[Begin]

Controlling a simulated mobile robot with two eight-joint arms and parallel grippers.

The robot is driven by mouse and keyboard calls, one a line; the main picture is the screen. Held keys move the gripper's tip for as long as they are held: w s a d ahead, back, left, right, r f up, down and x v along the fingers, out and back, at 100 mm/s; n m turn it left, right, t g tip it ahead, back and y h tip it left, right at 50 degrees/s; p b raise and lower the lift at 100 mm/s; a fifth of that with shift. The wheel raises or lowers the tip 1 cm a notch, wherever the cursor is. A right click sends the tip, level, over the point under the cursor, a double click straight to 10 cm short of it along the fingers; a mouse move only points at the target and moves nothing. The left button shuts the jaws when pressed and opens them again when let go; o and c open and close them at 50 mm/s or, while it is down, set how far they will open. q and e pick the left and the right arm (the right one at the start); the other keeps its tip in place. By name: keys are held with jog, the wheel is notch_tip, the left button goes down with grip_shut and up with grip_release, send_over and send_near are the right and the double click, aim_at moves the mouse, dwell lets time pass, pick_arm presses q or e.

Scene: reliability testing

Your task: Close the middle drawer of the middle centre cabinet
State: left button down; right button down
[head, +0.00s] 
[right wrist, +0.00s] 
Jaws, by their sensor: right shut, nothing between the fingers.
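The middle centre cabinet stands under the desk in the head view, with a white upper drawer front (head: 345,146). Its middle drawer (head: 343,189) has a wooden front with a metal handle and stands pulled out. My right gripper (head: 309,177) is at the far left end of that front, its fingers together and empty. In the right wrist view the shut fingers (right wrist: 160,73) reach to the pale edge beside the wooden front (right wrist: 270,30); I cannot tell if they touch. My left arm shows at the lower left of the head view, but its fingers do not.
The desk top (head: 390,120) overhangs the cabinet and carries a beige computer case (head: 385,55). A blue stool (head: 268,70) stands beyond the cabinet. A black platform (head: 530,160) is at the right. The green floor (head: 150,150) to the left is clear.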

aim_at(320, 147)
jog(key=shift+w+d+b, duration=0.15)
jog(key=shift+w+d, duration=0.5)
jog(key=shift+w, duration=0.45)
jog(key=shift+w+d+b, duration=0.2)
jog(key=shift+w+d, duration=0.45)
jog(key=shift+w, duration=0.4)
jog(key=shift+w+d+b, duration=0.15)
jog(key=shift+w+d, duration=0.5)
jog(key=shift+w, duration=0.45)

[End]

_Task requirements_: Starting with the line that contains "The robot is", repeat each line exactly, and stop once the line that contains "[right wrist, +0.00s]" has been repeated.

_Correct response_:
The robot is driven by mouse and keyboard calls, one a line; the main picture is the screen. Held keys move the gripper's tip for as long as they are held: w s a d ahead, back, left, right, r f up, down and x v along the fingers, out and back, at 100 mm/s; n m turn it left, right, t g tip it ahead, back and y h tip it left, right at 50 degrees/s; p b raise and lower the lift at 100 mm/s; a fifth of that with shift. The wheel raises or lowers the tip 1 cm a notch, wherever the cursor is. A right click sends the tip, level, over the point under the cursor, a double click straight to 10 cm short of it along the fingers; a mouse move only points at the target and moves nothing. The left button shuts the jaws when pressed and opens them again when let go; o and c open and close them at 50 mm/s or, while it is down, set how far they will open. q and e pick the left and the right arm (the right one at the start); the other keeps its tip in place. By name: keys are held with jog, the wheel is notch_tip, the left button goes down with grip_shut and up with grip_release, send_over and send_near are the right and the double click, aim_at moves the mouse, dwell lets time pass, pick_arm presses q or e.

Scene: reliability testing

Your task: Close the middle drawer of the middle centre cabinet
State: left button down; right button down
[head, +0.00s] 
[right wrist, +0.00s] 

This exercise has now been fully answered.